Start Supplied records

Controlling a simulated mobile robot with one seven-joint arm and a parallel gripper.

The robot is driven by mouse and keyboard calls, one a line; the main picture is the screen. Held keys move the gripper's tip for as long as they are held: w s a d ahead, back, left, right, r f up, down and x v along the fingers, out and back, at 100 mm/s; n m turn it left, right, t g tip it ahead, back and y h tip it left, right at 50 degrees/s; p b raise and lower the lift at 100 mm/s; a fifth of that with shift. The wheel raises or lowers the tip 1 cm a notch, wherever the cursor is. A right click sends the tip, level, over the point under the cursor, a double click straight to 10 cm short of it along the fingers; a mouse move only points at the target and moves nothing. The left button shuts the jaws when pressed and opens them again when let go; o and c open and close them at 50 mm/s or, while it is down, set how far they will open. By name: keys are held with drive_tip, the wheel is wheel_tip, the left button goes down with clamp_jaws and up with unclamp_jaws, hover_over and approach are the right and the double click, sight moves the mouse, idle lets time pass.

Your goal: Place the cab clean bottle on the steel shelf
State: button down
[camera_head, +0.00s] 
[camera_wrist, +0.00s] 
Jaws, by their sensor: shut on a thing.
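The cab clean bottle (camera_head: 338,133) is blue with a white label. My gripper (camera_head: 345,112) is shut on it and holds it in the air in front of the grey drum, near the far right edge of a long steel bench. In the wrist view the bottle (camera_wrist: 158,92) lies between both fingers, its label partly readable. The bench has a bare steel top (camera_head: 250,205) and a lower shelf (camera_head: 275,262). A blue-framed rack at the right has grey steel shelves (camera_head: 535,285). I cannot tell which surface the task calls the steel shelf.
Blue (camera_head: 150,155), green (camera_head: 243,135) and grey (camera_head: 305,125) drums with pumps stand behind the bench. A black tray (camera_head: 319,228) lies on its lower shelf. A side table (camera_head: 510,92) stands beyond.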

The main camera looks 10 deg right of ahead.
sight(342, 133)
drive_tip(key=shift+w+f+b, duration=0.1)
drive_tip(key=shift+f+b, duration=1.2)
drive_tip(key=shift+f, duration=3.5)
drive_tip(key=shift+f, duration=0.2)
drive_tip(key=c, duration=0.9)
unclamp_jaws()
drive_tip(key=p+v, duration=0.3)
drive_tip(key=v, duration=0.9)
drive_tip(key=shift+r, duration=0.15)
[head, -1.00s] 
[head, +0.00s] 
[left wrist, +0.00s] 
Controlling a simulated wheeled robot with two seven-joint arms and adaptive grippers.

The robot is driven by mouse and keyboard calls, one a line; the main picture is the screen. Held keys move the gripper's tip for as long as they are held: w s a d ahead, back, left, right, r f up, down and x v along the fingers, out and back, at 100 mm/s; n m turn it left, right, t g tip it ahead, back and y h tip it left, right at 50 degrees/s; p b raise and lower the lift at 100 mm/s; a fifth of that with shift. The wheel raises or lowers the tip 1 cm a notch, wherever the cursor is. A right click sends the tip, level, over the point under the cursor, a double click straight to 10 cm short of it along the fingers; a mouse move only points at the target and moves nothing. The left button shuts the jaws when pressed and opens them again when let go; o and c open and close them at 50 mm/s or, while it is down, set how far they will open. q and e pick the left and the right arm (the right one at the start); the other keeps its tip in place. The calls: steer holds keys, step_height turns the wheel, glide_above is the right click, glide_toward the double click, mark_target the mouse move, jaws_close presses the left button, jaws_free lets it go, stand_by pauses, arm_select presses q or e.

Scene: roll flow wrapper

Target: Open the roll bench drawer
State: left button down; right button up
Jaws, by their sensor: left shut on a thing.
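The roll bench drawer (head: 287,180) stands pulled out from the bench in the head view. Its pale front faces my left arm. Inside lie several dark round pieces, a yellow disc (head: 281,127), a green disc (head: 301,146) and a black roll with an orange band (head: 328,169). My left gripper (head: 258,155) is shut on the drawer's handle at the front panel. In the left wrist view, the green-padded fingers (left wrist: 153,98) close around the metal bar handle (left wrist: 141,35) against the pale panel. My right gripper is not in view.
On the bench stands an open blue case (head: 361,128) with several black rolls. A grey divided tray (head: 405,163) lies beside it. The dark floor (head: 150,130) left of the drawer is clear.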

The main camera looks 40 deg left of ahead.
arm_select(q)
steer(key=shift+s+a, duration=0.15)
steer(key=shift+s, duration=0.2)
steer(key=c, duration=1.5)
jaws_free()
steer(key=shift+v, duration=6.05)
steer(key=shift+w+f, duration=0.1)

End Supplied records

[To be done]: Extract exactly and only these lines: the line containing "Scene: roll flow wrapper", the line containing "State: left button down; right button up", and every line between them.

[Written answer]:
Scene: roll flow wrapper

Target: Open the roll bench drawer
State: left button down; right button up

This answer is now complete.